Starting at the line containing "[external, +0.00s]", please quote every line up to and including the line containing "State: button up", exactly, and nothing beyond.

- **MATERIAL**
— start —

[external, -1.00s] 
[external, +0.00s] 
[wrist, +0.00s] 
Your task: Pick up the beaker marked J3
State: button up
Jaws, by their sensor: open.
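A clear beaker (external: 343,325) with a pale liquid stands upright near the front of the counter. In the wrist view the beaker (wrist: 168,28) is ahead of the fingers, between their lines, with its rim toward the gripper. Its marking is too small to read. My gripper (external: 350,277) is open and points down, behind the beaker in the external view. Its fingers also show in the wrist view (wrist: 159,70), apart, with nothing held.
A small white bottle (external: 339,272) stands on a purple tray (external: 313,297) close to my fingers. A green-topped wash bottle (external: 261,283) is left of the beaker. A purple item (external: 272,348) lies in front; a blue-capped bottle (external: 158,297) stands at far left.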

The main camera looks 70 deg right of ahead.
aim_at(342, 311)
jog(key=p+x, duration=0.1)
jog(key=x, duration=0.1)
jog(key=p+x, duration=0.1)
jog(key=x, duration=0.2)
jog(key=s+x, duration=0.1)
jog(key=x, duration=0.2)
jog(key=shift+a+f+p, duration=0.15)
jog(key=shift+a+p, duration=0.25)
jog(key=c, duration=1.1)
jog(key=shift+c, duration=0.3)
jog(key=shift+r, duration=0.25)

— end —

- **COMPLETE RESPONSE**
[external, +0.00s] 
[wrist, +0.00s] 
Your task: Pick up the beaker marked J3
State: button up

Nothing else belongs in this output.